James Grahame, a Scottish historian, born in Glasgow, Dec. 21,1790, died in London, July 3, 1842. He studied at St. John's college, Cambridge, but soon terminated his connection with that institution, and after preparatory studies was admitted an advocate at the Scottish bar in 1812. For nearly 14 years he practised his profession, until he was obliged through ill health to seek a more genial climate. Settling in the south of England in the spring of 1826, he devoted himself to the preparation of a history of the United States. His early education, his religious views, which were those professed by the Scotch Covenanters and Puritans, and his zeal in the cause of civil liberty, combined to render the subject attractive to him. In 1827 the first two volumes were published, and in 1836 a new edition appeared in 4 vols. 8vo, bringing the history down to the year 1776. The thoroughly American spirit in which the work was written interfered with its success in England, and for several years it attracted little notice in the United States; but in 1839 the author received from Harvard college the degree of LL. D., and in 1841 an article on his history by Prescott appeared in the " North American Review." Four years later an edition of his work was published at Philadelphia in 4 vols. 8vo, succeeded in 1846 and 1848 by editions in 2 vols, each, that of 1846 containing a memoir of the author by Josiah Quincy. Mr. Quincy also published a work entitled " The Memory of the late James Grahame, the Historian of the United States, vindicated from the Charges of Mr. Bancroft" (8vo, Boston, 1846). In 1837 Mr. Grahame, who for some years previous had resided at Nantes, France, began to collect materials for continuing his history, but was compelled by ill health toward the close of the year to abstain from literary labor of all kinds.

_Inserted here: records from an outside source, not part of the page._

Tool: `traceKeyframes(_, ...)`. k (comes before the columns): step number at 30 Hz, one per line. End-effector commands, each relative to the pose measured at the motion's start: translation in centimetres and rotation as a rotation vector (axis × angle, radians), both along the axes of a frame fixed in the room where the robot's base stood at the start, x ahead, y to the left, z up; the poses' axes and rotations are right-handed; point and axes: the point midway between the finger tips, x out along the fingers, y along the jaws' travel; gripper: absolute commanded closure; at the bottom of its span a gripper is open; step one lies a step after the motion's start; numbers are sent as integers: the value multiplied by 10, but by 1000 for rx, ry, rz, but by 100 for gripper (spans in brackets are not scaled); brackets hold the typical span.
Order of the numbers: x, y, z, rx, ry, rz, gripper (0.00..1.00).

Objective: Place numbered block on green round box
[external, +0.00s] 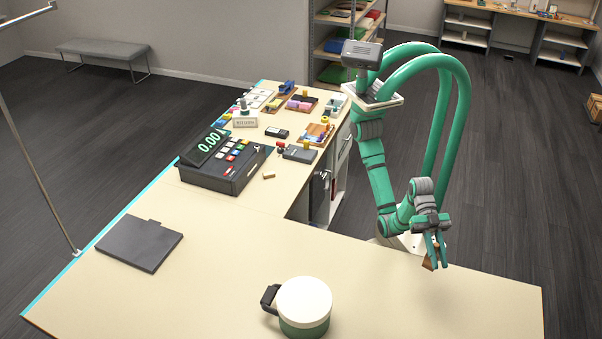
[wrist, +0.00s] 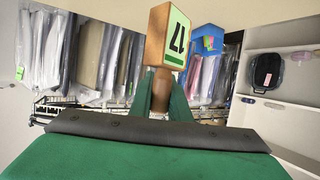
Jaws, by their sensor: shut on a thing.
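The numbered block (wrist: 168,38) shows in the wrist view as an orange-brown block with a pale, green-edged face bearing "17". My gripper (wrist: 161,98) is shut on its brown lower part, between the two green fingers. In the external view, my gripper (external: 434,244) holds the block (external: 429,263) at the right, by the table's far edge; its number is not visible there. The green round box (external: 304,325) stands on the table at front centre, left of my gripper and apart from it. It has a broad white top and a black handle on its left.
A dark flat panel (external: 139,244) lies on the table at left. A cash register (external: 226,160) and several small items occupy the far counter. The table (external: 400,300) is clear between the box and my gripper. Bagged garments (wrist: 100,60) hang in the wrist view.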

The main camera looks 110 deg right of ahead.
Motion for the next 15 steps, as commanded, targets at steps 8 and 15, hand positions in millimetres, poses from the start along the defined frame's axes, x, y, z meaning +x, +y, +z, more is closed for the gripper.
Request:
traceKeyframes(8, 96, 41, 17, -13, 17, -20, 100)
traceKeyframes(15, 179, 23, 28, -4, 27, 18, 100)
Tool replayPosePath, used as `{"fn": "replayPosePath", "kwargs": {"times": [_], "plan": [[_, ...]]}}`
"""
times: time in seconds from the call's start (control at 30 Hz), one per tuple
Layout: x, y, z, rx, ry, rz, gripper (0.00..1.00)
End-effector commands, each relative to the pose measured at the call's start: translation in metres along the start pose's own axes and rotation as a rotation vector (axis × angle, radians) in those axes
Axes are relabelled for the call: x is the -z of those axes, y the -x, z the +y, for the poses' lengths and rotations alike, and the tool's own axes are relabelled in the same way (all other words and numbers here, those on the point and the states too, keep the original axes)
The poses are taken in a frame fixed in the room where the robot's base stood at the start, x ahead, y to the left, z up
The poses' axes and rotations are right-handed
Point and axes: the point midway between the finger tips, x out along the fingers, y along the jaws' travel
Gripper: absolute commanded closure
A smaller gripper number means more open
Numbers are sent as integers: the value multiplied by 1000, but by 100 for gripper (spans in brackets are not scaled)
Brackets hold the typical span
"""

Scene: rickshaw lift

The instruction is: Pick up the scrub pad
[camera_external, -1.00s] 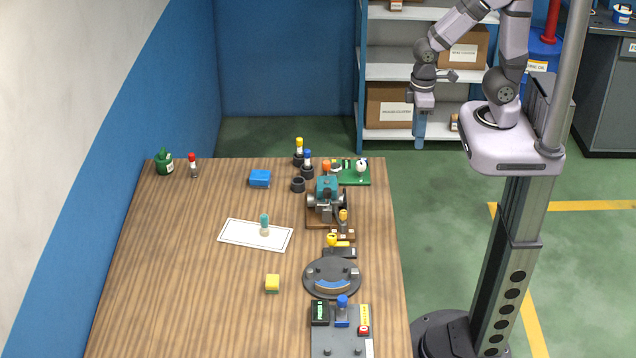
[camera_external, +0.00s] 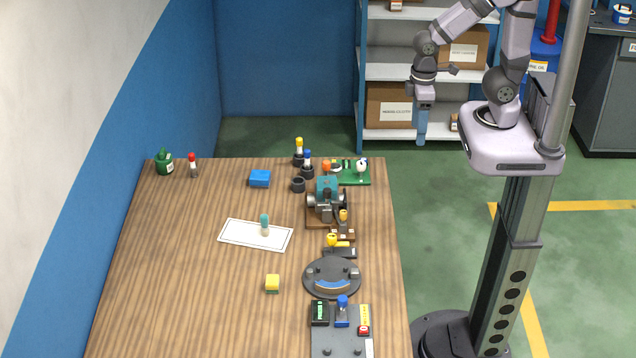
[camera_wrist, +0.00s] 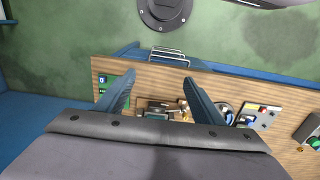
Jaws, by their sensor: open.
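In the external view my gripper (camera_external: 423,125) hangs pointing down beyond the table's far right corner, well away from the block and apart from everything on the table.
The table (camera_external: 180,285) holds a blue block (camera_external: 260,179), a white sheet (camera_external: 240,235) with a teal-topped item, a vise-like machine (camera_external: 326,200), a round dial (camera_external: 332,290) and a grey panel (camera_external: 341,340). Bare wood surrounds the yellow block on its left. A shelf (camera_external: 395,72) stands behind.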

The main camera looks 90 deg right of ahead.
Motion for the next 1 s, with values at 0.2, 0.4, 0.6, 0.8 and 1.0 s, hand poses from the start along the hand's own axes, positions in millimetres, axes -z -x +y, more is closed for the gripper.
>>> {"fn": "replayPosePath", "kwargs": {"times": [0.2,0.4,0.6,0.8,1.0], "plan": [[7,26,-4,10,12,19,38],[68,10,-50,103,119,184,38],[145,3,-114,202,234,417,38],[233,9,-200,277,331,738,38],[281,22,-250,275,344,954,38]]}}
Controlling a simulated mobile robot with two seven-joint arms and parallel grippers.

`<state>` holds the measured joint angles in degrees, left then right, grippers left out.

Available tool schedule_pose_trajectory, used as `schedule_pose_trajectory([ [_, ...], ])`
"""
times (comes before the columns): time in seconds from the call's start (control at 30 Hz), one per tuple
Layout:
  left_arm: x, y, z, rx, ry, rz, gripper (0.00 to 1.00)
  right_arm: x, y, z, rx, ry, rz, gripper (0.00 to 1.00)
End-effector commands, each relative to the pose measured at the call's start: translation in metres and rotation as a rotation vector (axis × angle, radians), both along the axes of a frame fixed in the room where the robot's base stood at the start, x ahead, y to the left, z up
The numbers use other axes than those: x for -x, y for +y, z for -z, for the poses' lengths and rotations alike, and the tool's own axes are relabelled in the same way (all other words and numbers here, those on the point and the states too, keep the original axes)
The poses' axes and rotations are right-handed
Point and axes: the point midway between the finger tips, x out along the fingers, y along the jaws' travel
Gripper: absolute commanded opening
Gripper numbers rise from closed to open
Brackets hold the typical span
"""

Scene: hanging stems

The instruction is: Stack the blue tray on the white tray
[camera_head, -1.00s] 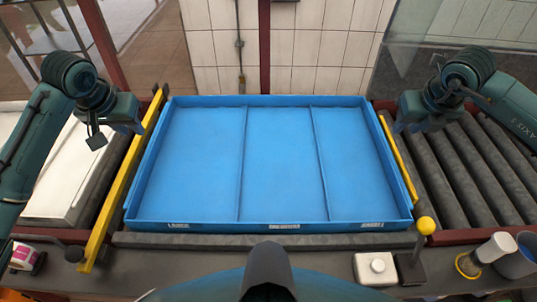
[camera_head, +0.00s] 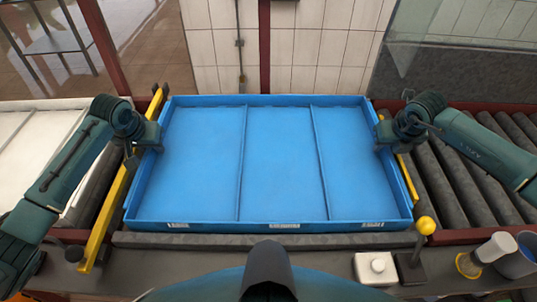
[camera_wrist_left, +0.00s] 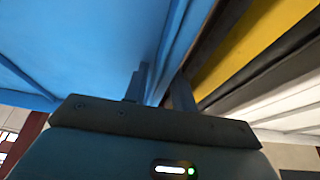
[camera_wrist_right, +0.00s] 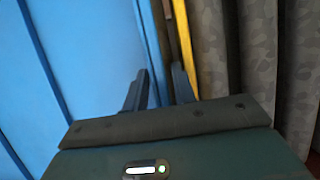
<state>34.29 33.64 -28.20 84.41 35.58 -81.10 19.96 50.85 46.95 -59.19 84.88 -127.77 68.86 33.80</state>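The blue tray (camera_head: 285,165), shallow with three compartments, lies flat on the rollers in the middle of the head view. My left gripper (camera_head: 150,145) is at its left rim. In the left wrist view its two fingers (camera_wrist_left: 160,88) are apart, with the tray wall between them. My right gripper (camera_head: 388,140) is at the right rim. In the right wrist view its fingers (camera_wrist_right: 160,88) are also apart around the wall. Contact with the wall cannot be made out. The white tray (camera_head: 18,160) lies at the left, partly hidden by my left arm.
Yellow rails (camera_head: 106,222) flank the blue tray on both sides. Bare grey rollers (camera_head: 450,185) lie to the right.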

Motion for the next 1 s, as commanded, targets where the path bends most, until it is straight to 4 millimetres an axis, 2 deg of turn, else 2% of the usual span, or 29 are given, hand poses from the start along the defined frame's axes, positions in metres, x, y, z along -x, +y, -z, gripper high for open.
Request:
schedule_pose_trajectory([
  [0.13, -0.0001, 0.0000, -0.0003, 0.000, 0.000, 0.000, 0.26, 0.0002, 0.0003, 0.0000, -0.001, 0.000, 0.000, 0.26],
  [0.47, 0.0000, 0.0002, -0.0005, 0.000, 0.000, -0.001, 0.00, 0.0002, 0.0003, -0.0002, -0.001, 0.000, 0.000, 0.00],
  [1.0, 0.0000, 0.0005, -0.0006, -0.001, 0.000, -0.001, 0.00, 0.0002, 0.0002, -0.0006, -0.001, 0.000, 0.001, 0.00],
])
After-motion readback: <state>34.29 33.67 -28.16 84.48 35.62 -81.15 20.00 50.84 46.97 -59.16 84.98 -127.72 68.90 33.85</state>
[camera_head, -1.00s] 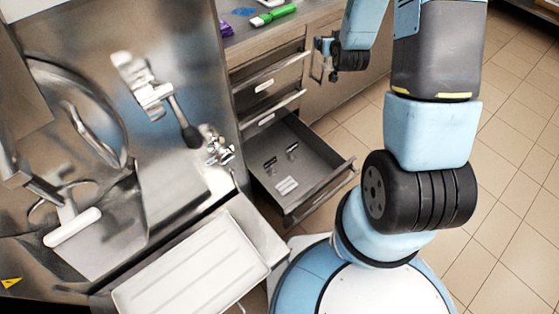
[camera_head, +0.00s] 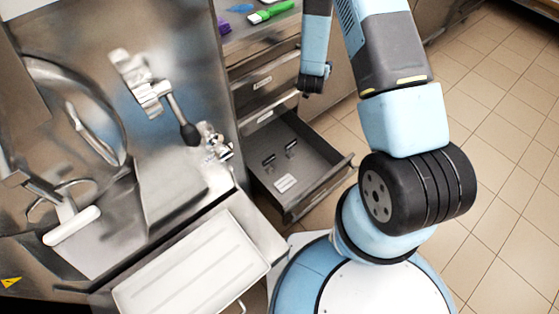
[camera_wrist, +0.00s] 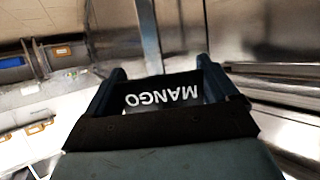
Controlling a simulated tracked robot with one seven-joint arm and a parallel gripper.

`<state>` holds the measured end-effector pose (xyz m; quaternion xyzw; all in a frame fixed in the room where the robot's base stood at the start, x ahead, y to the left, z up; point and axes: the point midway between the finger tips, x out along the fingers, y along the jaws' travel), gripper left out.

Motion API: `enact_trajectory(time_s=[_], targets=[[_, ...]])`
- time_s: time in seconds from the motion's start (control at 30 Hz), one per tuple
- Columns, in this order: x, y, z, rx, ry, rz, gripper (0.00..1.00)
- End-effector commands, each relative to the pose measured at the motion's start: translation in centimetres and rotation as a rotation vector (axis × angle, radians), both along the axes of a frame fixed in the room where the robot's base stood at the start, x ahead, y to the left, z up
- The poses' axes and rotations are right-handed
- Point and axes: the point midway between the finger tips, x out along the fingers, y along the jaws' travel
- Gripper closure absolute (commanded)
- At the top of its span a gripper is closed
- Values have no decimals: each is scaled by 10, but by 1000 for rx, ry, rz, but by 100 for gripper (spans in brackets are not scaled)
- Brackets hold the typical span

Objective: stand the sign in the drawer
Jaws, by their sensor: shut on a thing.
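The sign (camera_wrist: 160,97) is a small black plate with white lettering MANGO, upside down in the wrist view. My gripper (camera_wrist: 162,72) is shut on it, with a finger at each side. In the head view the sign and my fingers cannot be made out; the dark end of my arm (camera_head: 312,84) is above and behind the drawer, near its right rear. The lowest drawer (camera_head: 322,192) is pulled out, right of the steel machine. Two small dark pieces (camera_head: 268,161) and a white label-like piece (camera_head: 285,183) lie inside; much of its floor is bare.
Two shut drawers (camera_head: 262,84) sit above the open one. The counter (camera_head: 262,36) bears a green-handled tool (camera_head: 270,12). The steel machine (camera_head: 160,180) stands left, with a white tray (camera_head: 190,268) in front. Tiled floor (camera_head: 510,110) is clear on the right.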

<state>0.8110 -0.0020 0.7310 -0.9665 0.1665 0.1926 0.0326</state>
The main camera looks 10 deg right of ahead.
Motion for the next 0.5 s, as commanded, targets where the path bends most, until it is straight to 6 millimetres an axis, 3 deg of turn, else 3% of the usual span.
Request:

His last work was a pamphlet entitled, " Who is to Blame? or Cursory Review of the American Apology for American Accession to Negro Slavery " (London, 1842). The subject had excited his attention for many years, and he had testified his sincerity by joining with his children in liberating a number of slaves they had jointly inherited from his wife. He wrote pamphlets on various social and religious questions, including a " Defence of the Scottish Presbyterians and Covenanters against the Author of the ' Tales of my Landlord;' " but the absorbing study of the best years of his life was American history. He delighted to call himself an American by adoption, and declared that his daughter was "hardly dearer to him than America and American renown." His "History of the United States" is written, according to Chancellor Kent, " with great gravity and dignity, moderation and justice."